4. Get realistic about college savings.
If you are in your 30s, you may have had college loans — you may still have college loans — so you are already realistic about the cost of college. This is the time to start saving for your own kids' education. Bessette encourages routine contributions to a 529 savings plan.
"People usually don't know they have a choice," she says. "You can go with the plan in your own state" — like Arkansas Brighter Future 529 — "or a plan in another state." Any 529 is a good way to save, "but some are better than others. And some are better for some kids than other kids." So pay attention to the plan details.
5. Get realistic about retirement.
By your 30s, you should already be saving at least 10% of your income for retirement. But just the fact that some politicians are openly talking about reducing or phasing out Social Security makes Bessette nervous.
"If I were in my 30s," says Bessette, who is retiring at the end of the year, "I would be assuming that this whole game is on me. I would not be wasting my money on a big house and an expensive car."
While saving 10% for retirement "is super good," any extra money left after realistic necessities should be going toward a retirement fund with the goal of "maxing out" your tax-advantaged retirement plans.

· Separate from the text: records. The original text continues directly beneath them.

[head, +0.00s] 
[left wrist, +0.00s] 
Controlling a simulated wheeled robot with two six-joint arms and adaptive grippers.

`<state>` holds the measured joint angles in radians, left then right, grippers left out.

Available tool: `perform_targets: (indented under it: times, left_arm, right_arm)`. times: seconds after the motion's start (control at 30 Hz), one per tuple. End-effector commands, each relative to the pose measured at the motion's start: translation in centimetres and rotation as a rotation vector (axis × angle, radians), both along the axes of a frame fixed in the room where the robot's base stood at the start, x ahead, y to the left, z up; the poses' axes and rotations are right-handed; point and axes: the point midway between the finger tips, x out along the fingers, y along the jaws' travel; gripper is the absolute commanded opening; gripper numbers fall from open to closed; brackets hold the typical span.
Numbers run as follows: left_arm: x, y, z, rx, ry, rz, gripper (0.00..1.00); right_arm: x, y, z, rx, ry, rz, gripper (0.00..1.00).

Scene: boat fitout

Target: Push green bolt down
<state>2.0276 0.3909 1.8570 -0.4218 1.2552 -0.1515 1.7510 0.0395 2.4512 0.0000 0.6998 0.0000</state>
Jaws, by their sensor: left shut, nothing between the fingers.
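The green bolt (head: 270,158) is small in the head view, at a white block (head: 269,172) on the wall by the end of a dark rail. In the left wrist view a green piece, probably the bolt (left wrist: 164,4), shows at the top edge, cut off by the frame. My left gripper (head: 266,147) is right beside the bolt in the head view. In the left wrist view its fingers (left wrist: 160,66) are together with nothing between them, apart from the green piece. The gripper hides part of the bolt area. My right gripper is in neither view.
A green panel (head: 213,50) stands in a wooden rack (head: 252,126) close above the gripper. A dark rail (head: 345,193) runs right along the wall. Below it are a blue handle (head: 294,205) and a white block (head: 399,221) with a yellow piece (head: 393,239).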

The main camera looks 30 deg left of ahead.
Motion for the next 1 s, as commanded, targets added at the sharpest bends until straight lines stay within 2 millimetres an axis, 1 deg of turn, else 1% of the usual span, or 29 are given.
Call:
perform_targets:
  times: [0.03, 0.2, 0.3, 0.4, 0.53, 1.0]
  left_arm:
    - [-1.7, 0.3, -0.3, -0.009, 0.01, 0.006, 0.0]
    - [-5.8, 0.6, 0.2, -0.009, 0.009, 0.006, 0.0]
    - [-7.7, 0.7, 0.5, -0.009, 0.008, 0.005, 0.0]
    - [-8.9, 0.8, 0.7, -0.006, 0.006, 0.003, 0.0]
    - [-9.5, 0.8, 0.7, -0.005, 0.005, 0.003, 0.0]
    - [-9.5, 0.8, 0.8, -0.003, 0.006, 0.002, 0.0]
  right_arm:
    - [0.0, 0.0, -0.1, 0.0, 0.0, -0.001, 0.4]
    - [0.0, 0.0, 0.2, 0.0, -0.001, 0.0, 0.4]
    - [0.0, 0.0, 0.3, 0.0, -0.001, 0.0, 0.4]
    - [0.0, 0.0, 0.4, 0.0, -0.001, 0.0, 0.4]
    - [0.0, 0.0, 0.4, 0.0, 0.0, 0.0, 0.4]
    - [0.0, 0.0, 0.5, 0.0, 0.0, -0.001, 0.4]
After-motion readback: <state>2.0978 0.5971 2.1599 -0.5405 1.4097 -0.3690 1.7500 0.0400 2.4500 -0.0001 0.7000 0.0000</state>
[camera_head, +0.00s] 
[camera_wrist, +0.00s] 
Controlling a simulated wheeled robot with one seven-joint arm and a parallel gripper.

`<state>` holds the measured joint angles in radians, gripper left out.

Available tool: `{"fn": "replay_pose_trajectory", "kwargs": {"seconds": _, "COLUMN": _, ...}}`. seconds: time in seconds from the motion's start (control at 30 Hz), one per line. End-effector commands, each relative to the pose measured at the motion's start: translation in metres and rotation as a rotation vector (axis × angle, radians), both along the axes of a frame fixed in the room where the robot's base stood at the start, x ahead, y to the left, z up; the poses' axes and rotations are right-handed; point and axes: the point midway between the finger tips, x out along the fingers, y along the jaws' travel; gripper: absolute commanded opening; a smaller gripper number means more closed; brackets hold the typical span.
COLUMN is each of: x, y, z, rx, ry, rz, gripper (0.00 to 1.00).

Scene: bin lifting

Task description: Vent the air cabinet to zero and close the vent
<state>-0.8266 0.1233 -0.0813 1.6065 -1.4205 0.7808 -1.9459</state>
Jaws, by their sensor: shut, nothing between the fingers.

By maxing out, Bessette does not mean putting in enough to get the maximum match your employer offers. She means saving the maximum allowed by the federal government, which for most plans is $20,500 this year and will be $22,500 in 2023. (People over 50 can save an additional $6,500 this year and $7,500 next year.)
"Almost everything else on this list you can borrow money to pay for. But you can't borrow money for retirement," Bessette points out.
Your 30s are generally when you set your lifestyle expectations — the size of your family and your financial priorities — and you have to arm yourself with realism.
"By 40, you can't be living in lala land," Bessette says. "Be as realistic as you can in your 30s. Nobody's going to help you get real."